Play a list of notes

The coll object stores an indexed collection of messages. You can trigger those messages to be sent out, just by sending coll the index of the desired message. One way that this can be useful is that you can make an entire musical score in the format of a collection of note messages, each of which contains whatever information you consider vital for describing a note. That’s similar to the way that languages like csound and cmusic read a score file to play notes.

This patch demonstrates that idea. The format for describing a MIDI note in this patch is: pitch velocity channel duration delaytime (time to wait before playing). You compose a collection of such note messages (either by hand or algorithmically), and then you simply read through the collection, using each note message to trigger the subsequent message (which gets delayed the specified amount of time before it’s played, and before it triggers the next note).

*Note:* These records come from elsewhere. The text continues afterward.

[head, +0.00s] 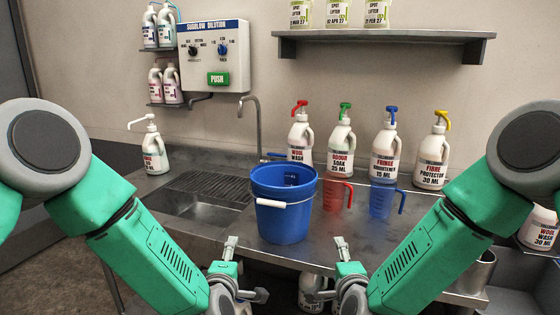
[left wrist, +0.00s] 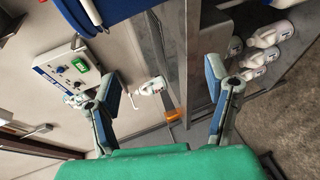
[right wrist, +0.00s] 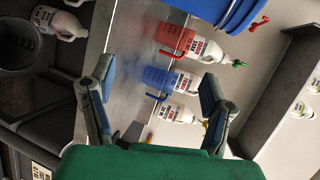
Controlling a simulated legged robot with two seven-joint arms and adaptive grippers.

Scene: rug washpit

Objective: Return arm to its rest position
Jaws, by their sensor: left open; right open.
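My left gripper (head: 246,270) is open in front of the counter, below and left of the blue bucket. Its two spread fingers also show in the left wrist view (left wrist: 163,82), with nothing between them in its grip. My right gripper (head: 328,268) is open and empty, low and right of the bucket. It also shows open in the right wrist view (right wrist: 157,80). Both forearms angle inward from the sides. The blue bucket (head: 283,215) stands upright on the steel counter, apart from both grippers.
A red jug (head: 336,196) and a blue jug (head: 381,202) stand right of the bucket, before several pump bottles. A sink (head: 200,207) lies left. A white pump bottle (head: 154,152) stands behind it. The dilution panel (head: 213,55) and a shelf (head: 383,38) are on the wall.

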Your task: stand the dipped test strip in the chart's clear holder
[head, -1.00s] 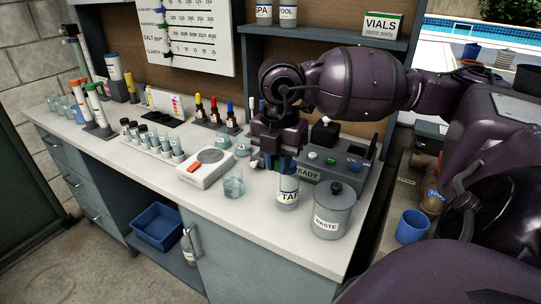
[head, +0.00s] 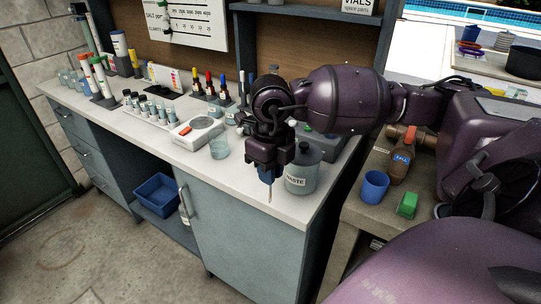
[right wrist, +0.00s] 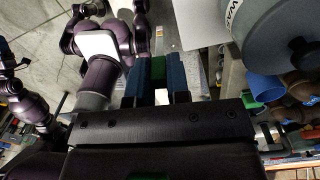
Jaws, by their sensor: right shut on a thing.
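My right gripper (head: 268,178) hangs near the front edge of the bench, left of the waste jar (head: 300,172). It is shut on the thin pale test strip (head: 270,194), which points straight down and is clear of the bench top. In the right wrist view the blue fingers (right wrist: 156,82) close on a part with a green face. The colour chart (head: 175,78) stands at the back left of the bench. Its clear holder is too small to make out. My left gripper is not in view.
Several vials in a rack (head: 150,108), a white device with an orange button (head: 198,133) and a glass beaker (head: 219,147) stand between gripper and chart. Dropper bottles (head: 210,87) stand behind. A blue cup (head: 374,186) and green block (head: 408,205) are on the right counter.

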If you double-click on the coll object, you’ll see a very short collection of note messages:
1, 64 120 1 3500 0;
2, 68 96 2 3000 500;
3, 71 112 3 2500 500;
4, 76 127 4 2000 500;

When you click on the button, the counter is set to start at 1 and the first number is sent to coll. The coll receives that number and sends out the note message associated with the number 1. The pipe object delays the first four numbers in the message by the amount of time specified in the fifth number (which, in this case, is 0 milliseconds). When that time has elapsed, it does three things. 1) It sends the pitch and the channel number, along with the duration information, to another pipe object which delays pitch and channel (and a note-off velocity of 0) by the duration of the note. In effect, this schedules the MIDI note-off message to be sent out a certain amount of time in the future. (Note that the second inlet of that pipe never receives anything, so the velocity value of that pipe will always be 0, for note-off.) 2) It sends pitch velocity and channel to a noteout object to start the note (which will get turned off later by the note-off that was scheduled in step 1). 3) It sends a bang to the counter to trigger the next note message from the coll. When the coll runs out of notes to play, it won’t send anything, and the process will stop.